* _REQUIRED TASK_
Repeat each entry exactly and drop the pictures.

* _RECORDS PROVIDED_
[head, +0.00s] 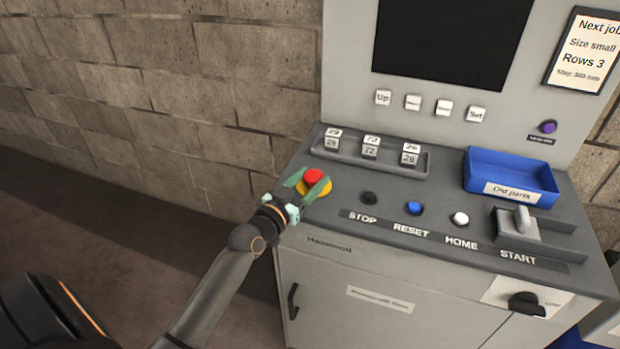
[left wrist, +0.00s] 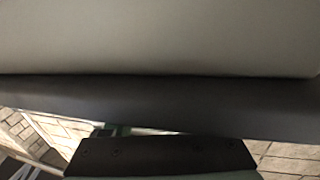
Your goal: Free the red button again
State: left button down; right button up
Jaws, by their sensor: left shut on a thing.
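The red button (head: 314,176) sits on a yellow base (head: 322,190) at the left end of the control console's sloping panel. My left gripper (head: 309,186) has its green fingers on either side of the red button and is shut on it. The left wrist view shows mostly a pale surface and a dark edge close to the camera, with part of the gripper (left wrist: 160,155) at the bottom; the button is hidden there. My right gripper is in neither view.
Right of the button are a black STOP button (head: 368,198), a blue RESET button (head: 414,208), a white HOME button (head: 460,218) and a START lever (head: 522,218). Behind are number blocks in a grey tray (head: 350,158) and a blue "Old parts" bin (head: 480,168). A block wall stands left.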

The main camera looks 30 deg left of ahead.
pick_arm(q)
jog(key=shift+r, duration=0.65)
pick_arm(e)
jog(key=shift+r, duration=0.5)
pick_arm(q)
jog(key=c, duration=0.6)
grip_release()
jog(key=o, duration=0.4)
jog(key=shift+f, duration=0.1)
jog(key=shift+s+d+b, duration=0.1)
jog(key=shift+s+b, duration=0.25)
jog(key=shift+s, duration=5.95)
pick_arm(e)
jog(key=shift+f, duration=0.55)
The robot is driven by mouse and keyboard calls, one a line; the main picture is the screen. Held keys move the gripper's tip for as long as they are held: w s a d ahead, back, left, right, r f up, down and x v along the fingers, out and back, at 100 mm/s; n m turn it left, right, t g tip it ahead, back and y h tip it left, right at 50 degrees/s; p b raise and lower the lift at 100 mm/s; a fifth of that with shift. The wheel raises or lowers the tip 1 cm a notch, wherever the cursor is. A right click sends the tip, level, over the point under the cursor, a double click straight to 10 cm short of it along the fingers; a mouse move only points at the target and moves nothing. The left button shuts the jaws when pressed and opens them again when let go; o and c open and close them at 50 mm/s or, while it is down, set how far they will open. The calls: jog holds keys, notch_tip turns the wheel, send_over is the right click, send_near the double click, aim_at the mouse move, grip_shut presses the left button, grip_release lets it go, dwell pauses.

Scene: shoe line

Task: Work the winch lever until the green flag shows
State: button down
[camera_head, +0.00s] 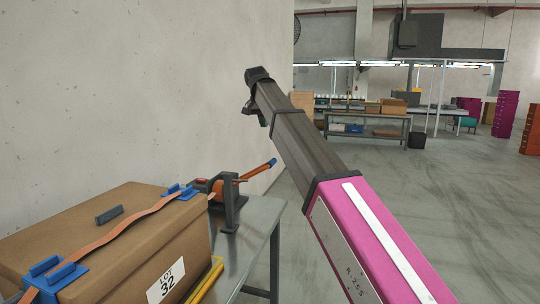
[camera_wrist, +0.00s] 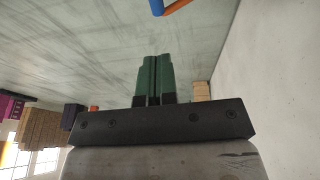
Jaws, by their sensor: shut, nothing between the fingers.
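The winch (camera_head: 230,205) is a dark bracket on the grey bench beside a cardboard box. Its orange lever (camera_head: 253,172) slants up to the right and ends in a blue grip (camera_head: 272,163). The blue grip also shows at the top edge of the wrist view (camera_wrist: 157,7), apart from my fingers. A small red patch (camera_head: 202,181) shows by the winch; I see no green flag. My gripper (camera_head: 262,119) is above the lever, partly hidden behind my arm's end. Its green fingers (camera_wrist: 154,58) are together and empty in the wrist view.
The cardboard box (camera_head: 120,235), labelled LOT 32, has an orange strap (camera_head: 130,220) over it with blue corner pieces. The bench (camera_head: 255,225) stands near a bare wall (camera_head: 130,80) on the left. Open floor (camera_head: 440,200) lies to the right.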

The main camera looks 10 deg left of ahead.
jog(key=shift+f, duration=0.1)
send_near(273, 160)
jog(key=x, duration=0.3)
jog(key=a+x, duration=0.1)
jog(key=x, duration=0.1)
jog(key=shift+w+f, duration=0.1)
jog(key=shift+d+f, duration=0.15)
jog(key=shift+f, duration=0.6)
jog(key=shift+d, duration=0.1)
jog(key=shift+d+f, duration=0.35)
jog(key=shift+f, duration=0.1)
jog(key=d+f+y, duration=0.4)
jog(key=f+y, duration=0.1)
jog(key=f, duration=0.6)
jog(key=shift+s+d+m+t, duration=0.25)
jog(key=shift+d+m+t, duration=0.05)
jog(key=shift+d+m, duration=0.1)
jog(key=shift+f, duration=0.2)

* _SOLVED PROBLEM_
[head, +0.00s] 
[left wrist, +0.00s] 
Your goal: Free the red button again
State: left button down; right button up
Jaws, by their sensor: left shut on a thing.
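The red button (head: 314,176) sits on a yellow base (head: 322,190) at the left end of the control console's sloping panel. My left gripper (head: 309,186) has its green fingers on either side of the red button and is shut on it. The left wrist view shows mostly a pale surface and a dark edge close to the camera, with part of the gripper (left wrist: 160,155) at the bottom; the button is hidden there. My right gripper is in neither view.
Right of the button are a black STOP button (head: 368,198), a blue RESET button (head: 414,208), a white HOME button (head: 460,218) and a START lever (head: 522,218). Behind are number blocks in a grey tray (head: 350,158) and a blue "Old parts" bin (head: 480,168). A block wall stands left.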

The main camera looks 30 deg left of ahead.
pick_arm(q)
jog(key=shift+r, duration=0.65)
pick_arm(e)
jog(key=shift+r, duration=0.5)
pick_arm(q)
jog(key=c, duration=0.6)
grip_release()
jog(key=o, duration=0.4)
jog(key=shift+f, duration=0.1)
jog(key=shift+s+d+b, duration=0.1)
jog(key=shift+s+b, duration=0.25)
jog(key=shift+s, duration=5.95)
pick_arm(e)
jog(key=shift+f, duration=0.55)
The robot is driven by mouse and keyboard calls, one a line; the main picture is the screen. Held keys move the gripper's tip for as long as they are held: w s a d ahead, back, left, right, r f up, down and x v along the fingers, out and back, at 100 mm/s; n m turn it left, right, t g tip it ahead, back and y h tip it left, right at 50 degrees/s; p b raise and lower the lift at 100 mm/s; a fifth of that with shift. The wheel raises or lowers the tip 1 cm a notch, wherever the cursor is. A right click sends the tip, level, over the point under the cursor, a double click straight to 10 cm short of it along the fingers; a mouse move only points at the target and moves nothing. The left button shuts the jaws when pressed and opens them again when let go; o and c open and close them at 50 mm/s or, while it is down, set how far they will open. The calls: jog holds keys, notch_tip turns the wheel, send_over is the right click, send_near the double click, aim_at the mouse move, grip_shut presses the left button, grip_release lets it go, dwell pauses.

Scene: shoe line

Task: Work the winch lever until the green flag shows
State: button down
[camera_head, +0.00s] 
[camera_wrist, +0.00s] 
Jaws, by their sensor: shut, nothing between the fingers.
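The winch (camera_head: 230,205) is a dark bracket on the grey bench beside a cardboard box. Its orange lever (camera_head: 253,172) slants up to the right and ends in a blue grip (camera_head: 272,163). The blue grip also shows at the top edge of the wrist view (camera_wrist: 157,7), apart from my fingers. A small red patch (camera_head: 202,181) shows by the winch; I see no green flag. My gripper (camera_head: 262,119) is above the lever, partly hidden behind my arm's end. Its green fingers (camera_wrist: 154,58) are together and empty in the wrist view.
The cardboard box (camera_head: 120,235), labelled LOT 32, has an orange strap (camera_head: 130,220) over it with blue corner pieces. The bench (camera_head: 255,225) stands near a bare wall (camera_head: 130,80) on the left. Open floor (camera_head: 440,200) lies to the right.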

The main camera looks 10 deg left of ahead.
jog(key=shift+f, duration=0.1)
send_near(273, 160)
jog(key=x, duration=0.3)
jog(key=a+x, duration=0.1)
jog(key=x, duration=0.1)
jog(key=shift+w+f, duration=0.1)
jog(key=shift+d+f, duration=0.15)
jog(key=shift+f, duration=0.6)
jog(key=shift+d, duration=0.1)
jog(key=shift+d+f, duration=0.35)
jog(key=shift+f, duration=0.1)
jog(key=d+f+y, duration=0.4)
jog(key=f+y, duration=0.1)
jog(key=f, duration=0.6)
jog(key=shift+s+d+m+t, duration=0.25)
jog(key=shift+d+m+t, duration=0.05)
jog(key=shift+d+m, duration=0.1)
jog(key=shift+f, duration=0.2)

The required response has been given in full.